If you find yourself in the position of having too high of an income to make a deductible contribution to your IRA for the year ($110,000 for joint filers in 2011, $66,000 for Single and Head of Household), you may be wondering if it’s a good idea to make a non-deductible contribution to your IRA.
There are two opposing camps on this issue, and the deciding factor is how you’re intending to use the funds in the near term.
When It’s a Good Idea
If you’re intending to convert your IRA to a Roth and your income is too high to just make the contribution directly to the Roth account, the non-deductible IRA may be the right choice for you. This way you’re effectively working around the income limitations of the Roth contribution ($179,000 for joint filers in 2011 or $122,000 for single or head of household filers).
You also have more funds available in your IRA account, which provides you with the ability to take advantage of economies of scale – certain mutual funds have higher minimum purchase amounts, for example. Since the money is in an IRA you don’t have to track holding periods, non-qualified dividends versus qualified dividends, and your paperwork is reduced.
In addition, depending upon your state laws your money may be protected against creditors since it’s part of an IRA.
When It’s a Bad Idea
If you’re not planning to convert this IRA to Roth, you’re effectively increasing the tax cost of your investment gains (under today’s law). Since withdrawals of investment gains from your IRA are taxed at ordinary income tax rates (up to 35% under today’s rates), you’re effectively giving yourself a tax increase over the capital gains rate which is 15% at the maximum these days.

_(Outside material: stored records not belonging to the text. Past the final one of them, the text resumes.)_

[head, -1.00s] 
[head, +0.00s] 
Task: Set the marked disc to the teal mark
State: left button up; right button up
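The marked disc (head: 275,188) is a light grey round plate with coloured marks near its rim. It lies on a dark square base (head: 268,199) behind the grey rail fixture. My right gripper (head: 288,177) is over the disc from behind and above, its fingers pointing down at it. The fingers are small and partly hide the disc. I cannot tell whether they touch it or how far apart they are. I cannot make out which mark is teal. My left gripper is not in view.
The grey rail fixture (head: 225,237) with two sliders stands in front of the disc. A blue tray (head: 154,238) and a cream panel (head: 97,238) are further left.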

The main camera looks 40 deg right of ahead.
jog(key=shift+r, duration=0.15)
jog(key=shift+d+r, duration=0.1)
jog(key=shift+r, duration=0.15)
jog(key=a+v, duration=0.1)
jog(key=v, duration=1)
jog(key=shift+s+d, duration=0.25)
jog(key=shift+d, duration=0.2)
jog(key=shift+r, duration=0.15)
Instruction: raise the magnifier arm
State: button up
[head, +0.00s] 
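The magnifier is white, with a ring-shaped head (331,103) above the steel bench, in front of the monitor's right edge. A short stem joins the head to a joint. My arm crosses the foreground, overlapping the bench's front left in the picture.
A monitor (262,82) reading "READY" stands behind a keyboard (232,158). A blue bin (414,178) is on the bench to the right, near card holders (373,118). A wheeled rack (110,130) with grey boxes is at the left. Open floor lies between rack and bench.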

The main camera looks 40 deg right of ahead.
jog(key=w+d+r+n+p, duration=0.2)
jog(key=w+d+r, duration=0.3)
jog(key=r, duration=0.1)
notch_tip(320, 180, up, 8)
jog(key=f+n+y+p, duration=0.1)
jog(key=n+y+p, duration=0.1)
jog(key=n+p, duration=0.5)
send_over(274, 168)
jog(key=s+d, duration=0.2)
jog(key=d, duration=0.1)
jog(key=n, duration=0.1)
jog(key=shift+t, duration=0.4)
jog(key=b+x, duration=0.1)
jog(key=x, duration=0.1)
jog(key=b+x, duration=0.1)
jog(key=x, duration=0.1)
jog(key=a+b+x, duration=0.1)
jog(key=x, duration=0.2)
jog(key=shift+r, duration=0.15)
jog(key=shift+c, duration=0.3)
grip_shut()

Instead of making a non-deductible contribution to your IRA, you could just make your investment in a taxable account. Then within this account you could make investments geared toward long-term gains rather than income or dividends, therefore deferring tax until you sell the investment. And when you do sell the investment it will be taxed at the currently much lower capital gains rate versus the ordinary income tax rate (which would be applied if you made your contribution in the IRA).
So – depending on what you’re planning to do with the account, a non-deductible contribution could be a good idea or a bad idea. You will have to make that call. Hopefully the information above will help you with your decision.